(Given request) Filter these entries so that only lines with the word "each" remain.

(Material for the task)
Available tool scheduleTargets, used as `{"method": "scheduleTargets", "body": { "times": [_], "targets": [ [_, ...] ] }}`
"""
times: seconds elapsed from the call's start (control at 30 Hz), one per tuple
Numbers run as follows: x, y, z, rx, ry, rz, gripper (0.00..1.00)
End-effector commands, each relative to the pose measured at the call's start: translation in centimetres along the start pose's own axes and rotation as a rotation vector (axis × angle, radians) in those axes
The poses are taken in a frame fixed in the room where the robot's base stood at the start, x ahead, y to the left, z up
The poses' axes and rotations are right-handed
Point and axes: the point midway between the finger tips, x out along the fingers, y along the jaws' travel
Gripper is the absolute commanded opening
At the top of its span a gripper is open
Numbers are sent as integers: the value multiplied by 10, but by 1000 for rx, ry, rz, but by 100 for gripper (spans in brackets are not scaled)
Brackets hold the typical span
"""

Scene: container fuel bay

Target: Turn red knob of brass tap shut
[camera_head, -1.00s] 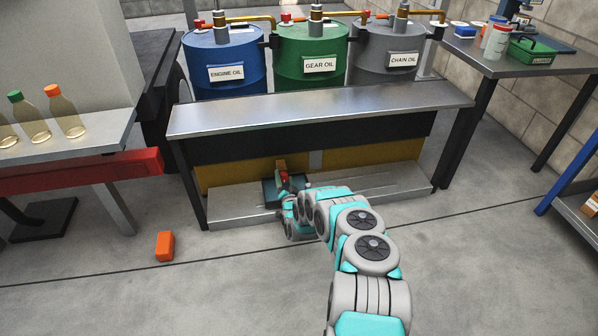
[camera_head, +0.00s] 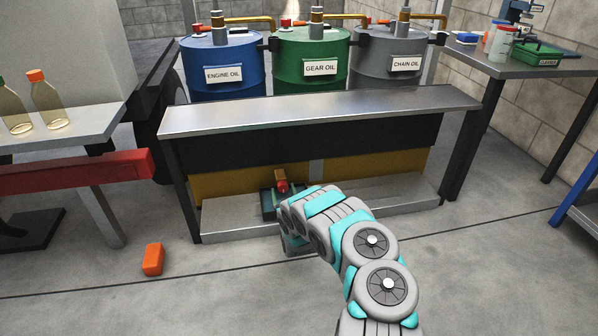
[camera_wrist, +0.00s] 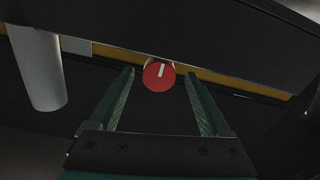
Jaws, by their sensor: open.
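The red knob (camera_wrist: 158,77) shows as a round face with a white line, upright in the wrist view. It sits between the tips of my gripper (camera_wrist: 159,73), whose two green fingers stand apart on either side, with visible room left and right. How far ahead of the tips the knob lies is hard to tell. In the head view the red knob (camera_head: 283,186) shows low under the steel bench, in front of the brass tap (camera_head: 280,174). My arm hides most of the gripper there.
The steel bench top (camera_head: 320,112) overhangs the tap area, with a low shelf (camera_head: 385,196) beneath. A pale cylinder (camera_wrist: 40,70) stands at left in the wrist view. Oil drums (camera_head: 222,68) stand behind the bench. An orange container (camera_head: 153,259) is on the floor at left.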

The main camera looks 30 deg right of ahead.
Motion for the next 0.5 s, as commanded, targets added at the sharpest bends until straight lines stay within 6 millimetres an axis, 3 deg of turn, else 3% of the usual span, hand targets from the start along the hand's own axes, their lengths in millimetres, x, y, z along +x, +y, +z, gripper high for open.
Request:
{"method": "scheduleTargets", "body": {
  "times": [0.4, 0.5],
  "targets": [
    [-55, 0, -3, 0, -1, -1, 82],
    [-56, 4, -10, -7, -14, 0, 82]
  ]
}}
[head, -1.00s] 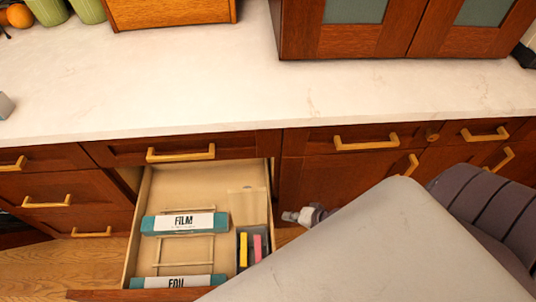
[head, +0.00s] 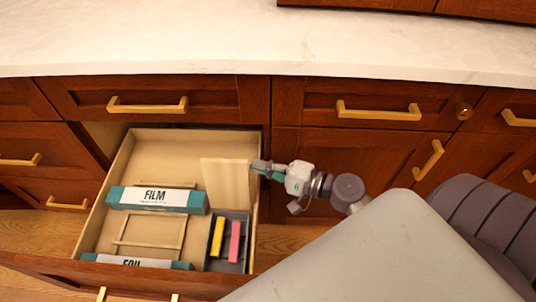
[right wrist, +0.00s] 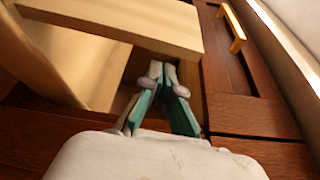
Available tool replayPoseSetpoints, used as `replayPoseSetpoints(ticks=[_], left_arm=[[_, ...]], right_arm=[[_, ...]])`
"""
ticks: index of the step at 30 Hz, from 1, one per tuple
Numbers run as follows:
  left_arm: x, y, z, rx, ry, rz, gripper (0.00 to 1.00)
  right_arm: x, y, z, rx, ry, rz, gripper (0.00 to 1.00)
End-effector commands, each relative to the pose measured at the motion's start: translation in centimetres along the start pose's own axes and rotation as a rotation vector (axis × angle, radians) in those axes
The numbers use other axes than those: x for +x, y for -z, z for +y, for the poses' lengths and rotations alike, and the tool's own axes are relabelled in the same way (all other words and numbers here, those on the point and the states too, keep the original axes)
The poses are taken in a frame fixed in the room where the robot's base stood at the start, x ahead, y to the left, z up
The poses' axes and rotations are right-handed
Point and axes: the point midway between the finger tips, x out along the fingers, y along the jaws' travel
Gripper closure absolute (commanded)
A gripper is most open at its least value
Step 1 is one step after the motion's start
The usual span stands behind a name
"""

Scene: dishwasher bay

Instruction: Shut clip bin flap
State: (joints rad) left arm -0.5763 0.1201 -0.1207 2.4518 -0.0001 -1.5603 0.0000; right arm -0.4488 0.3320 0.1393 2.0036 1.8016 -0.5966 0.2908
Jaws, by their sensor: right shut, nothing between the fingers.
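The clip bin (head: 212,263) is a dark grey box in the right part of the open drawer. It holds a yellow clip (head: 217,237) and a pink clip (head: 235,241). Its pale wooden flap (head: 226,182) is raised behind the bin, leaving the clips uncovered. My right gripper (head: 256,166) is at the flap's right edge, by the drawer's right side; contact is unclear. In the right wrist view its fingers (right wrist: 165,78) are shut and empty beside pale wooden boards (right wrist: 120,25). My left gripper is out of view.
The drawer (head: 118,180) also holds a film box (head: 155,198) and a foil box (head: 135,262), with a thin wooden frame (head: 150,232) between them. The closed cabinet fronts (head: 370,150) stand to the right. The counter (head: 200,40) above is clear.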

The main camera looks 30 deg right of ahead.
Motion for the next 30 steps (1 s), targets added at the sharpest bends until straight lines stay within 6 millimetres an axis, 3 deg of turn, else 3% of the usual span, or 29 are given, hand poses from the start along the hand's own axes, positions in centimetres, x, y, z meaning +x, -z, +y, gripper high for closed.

(Problem solution)
End-effector commands, each relative to the pose measured at the call's start: translation in centimetres along the start pose's own axes and rotation as a rotation vector (axis × angle, radians) in those axes
End-effector commands, each relative to the pose measured at the motion's start: translation in centimetres along the start pose's own axes and rotation as a rotation vector (axis × angle, radians) in those axes

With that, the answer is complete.